Terry Dischinger, piuttosto l’ingegnere

di CHRISTIAN GIORDANO

Bravo studente di ingegneria chimica che frequentava Purdue grazie ad una borsa di studio accademica, in campo Terry Dischinger si rivelò una gradita quanto insperata sorpresa anche per i Boilermakers. Nonostante la fitta agenda di impegni che gli concedeva meno di quattro ore di sonno per notte, Dischinger, esile ala di 1.97 per 85 kg, da sophomore fu capocannoniere della Big Ten, stabilendo anche, in virtù di un tiro da fuori preciso e di una certa propensione a colpire bene i tabelloni, sette record realizzativi dell’ateneo.

Dopo quella stagione il diciannovenne Dischinger fece parte della selezione americana che vinse l’oro alle Olimpiadi di Roma 1960. Terry, il più giovane cestista USA in una competizione olimpica, fu il miglior marcatore fra le ali della squadra e secondo solo ai leggendari Oscar Robertson e Jerry West nella graduatoria assoluta.

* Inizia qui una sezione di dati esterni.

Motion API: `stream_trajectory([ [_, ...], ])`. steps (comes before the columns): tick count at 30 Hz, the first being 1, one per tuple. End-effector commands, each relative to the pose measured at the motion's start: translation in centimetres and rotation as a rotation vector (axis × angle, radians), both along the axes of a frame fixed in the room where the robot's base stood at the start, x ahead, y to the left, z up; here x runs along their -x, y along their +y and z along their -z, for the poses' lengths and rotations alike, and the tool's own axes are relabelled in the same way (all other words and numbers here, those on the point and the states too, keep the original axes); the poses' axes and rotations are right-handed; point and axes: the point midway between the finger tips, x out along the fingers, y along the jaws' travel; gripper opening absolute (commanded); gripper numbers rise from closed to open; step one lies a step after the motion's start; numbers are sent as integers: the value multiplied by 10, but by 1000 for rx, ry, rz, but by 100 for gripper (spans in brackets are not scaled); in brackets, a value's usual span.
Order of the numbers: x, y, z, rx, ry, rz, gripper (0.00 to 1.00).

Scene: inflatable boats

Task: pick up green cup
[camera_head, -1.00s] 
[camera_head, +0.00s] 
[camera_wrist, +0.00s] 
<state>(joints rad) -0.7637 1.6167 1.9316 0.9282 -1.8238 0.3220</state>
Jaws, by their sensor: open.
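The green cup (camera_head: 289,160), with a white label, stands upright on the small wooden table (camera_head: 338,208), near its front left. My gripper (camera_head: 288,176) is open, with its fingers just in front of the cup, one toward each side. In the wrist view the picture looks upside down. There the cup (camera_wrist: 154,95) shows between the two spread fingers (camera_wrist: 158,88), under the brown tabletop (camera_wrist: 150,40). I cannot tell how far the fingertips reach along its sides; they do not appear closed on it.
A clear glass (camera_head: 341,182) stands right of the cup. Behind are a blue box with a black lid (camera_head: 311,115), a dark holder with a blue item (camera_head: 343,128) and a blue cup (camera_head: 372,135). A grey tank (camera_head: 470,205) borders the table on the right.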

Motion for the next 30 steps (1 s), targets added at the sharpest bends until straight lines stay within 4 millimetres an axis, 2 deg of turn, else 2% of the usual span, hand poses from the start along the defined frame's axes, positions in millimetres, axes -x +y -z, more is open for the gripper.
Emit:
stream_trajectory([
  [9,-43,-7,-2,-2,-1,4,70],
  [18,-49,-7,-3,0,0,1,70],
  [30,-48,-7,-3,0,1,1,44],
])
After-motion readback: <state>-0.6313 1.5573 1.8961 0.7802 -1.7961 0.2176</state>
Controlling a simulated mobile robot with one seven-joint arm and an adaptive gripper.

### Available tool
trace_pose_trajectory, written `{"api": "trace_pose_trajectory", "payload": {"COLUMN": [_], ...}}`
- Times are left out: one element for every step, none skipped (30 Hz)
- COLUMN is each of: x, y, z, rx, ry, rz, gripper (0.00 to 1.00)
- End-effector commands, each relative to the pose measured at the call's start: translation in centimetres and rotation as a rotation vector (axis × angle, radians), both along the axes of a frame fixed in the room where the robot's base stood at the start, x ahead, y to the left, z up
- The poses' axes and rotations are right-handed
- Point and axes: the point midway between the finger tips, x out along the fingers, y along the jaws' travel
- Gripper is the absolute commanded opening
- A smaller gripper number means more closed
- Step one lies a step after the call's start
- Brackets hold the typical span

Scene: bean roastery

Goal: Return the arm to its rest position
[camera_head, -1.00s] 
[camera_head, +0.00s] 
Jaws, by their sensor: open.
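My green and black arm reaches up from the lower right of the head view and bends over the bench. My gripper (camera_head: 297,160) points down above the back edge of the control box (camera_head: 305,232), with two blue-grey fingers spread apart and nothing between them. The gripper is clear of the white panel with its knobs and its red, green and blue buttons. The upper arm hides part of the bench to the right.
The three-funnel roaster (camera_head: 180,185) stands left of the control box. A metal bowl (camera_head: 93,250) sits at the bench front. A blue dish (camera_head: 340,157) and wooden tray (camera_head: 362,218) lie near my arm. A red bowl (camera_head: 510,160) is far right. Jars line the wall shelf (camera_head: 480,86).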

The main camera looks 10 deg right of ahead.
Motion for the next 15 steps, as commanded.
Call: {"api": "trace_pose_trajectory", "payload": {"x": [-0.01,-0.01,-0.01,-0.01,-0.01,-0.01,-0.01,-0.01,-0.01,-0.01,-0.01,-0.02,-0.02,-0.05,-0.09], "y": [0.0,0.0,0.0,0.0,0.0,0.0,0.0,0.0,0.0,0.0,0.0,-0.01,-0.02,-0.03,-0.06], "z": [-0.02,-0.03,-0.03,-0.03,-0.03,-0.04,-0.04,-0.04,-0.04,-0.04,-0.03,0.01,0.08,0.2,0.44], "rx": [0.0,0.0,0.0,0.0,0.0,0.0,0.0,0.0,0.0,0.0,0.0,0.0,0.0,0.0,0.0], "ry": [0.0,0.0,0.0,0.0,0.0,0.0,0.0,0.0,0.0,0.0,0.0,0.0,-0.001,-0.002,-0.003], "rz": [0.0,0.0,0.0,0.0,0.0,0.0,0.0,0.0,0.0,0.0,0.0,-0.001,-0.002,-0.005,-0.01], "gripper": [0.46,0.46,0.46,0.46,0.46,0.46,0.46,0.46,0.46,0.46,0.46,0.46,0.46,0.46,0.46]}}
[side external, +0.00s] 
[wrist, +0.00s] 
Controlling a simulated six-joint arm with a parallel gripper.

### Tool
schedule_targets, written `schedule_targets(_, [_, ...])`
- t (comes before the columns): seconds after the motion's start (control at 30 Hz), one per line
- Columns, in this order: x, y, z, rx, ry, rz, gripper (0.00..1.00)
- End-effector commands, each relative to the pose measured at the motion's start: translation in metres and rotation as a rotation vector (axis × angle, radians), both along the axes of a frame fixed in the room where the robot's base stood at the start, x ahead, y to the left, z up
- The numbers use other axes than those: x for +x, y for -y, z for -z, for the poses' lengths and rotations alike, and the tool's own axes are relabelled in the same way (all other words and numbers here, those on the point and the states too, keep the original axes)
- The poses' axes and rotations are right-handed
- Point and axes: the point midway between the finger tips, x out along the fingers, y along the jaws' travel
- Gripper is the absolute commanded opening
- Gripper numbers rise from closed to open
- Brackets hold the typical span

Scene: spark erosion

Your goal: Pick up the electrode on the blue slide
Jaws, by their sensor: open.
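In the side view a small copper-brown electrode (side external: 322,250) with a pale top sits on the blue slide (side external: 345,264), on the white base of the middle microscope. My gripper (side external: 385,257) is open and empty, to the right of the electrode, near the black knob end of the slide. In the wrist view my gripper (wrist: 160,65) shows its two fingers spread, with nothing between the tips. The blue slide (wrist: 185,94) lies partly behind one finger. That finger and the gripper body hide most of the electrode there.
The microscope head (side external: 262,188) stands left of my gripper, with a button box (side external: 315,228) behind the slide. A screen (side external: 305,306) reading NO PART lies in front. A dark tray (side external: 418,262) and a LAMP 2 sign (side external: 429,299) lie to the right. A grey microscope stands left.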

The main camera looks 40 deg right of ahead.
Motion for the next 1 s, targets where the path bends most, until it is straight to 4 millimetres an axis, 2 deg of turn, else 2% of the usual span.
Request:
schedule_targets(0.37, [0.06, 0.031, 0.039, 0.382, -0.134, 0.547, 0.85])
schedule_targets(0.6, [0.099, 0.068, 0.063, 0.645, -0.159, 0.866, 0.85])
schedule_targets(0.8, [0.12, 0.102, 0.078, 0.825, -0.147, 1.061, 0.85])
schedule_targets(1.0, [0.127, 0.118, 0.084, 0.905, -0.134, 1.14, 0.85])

Avendo già provato quello che secondo molti era l’emozione di tutta una vita, Terry ritornò a Purdue per altre due straordinarie stagioni, concluse con i record di Big Ten per punti in una stagione e per punti in carriera. Dischinger deteneva anche il primato di conference per punti in una partita (52) ed era presente in tutte le selezioni di All-America. Con la chiamata della NBA ormai imminente, Dischinger, temendo di dimenticare tutto ciò che aveva imparato al college, decise incredibilmente di rinunciare a passare professionista, per cercare di fare carriera come ingegnere. 

Al primo giro del Draft NBA del 1962 Dischinger fu saltato, ma i Chicago Zephyrs ne fecero la prima scelta del secondo giro. Terry nel frattempo aveva già trovato lavoro alla Phillips Petroleum Company, ma gli Zephyrs gli fecero un’offerta particolarmente originale che non poteva lasciarlo indifferente. Per convincerlo a lasciare il lavoro, gli Zephyrs gli trovarono a Chicago un posto da ingegnere, un’attività che avrebbe potuto svolgere nei mesi estivi, a stagione agonistica conclusa. Ma una volta superato quello che sembrava l’ostacolo più grosso, i dirigenti avrebbero avuto a che fare con il suo desiderio di terminare gli studi. A Terry mancavano pochi esami per laurearsi a Purdue, e così, in quello che deve essere stato il più insolito contratto da rookie di sempre, gli Zephyrs sottoscrissero la clausola secondo cui Dischinger poteva saltare le trasferte qualora queste avessero interferito con i suoi studi.

L’insolita concessione, oltre ad aver suscitato l’ilarità degli altri proprietari delle franchigie NBA, non si rivelò un grande affare per Chicago: quell’anno, infatti, Dischinger giocò solo 57 gare. Per metà campionato, comunque, non avrebbe riso nessuno, anzi, visto che Dischinger fu l’unica matricola ad essere convocata per l’All-Star Game. E quando la stagione terminò, Dischinger aveva in tasca 25.5 punti di media, il record NBA fra le ali di miglior percentuale dal campo (51.7%) e il premio di Rookie of the Year.

Per un rookie, fu una delle migliori stagioni nella storia della NBA, e anche la migliore in carriera per Dischinger, che la stagione successiva segnò 20 punti a partita per poi essere ceduto alla derelitta Detroit. L’anno seguente Terry entrò nell’esercito e quando due stagioni dopo fece ritorno ai Pistons, aveva perso il suo magico tocco al tiro. Dischinger giocò altri sei anni nella NBA, ma ormai racimolava a malapena 10 punti a gara. Il suo tempo era finito.

Terry Dischinger decise così di dedicarsi alla sua futura carriera di ingegnere. In quella cestistica, invece, con una medaglia d’oro olimpica e un trofeo di Matricola dell’anno, il meglio era già passato.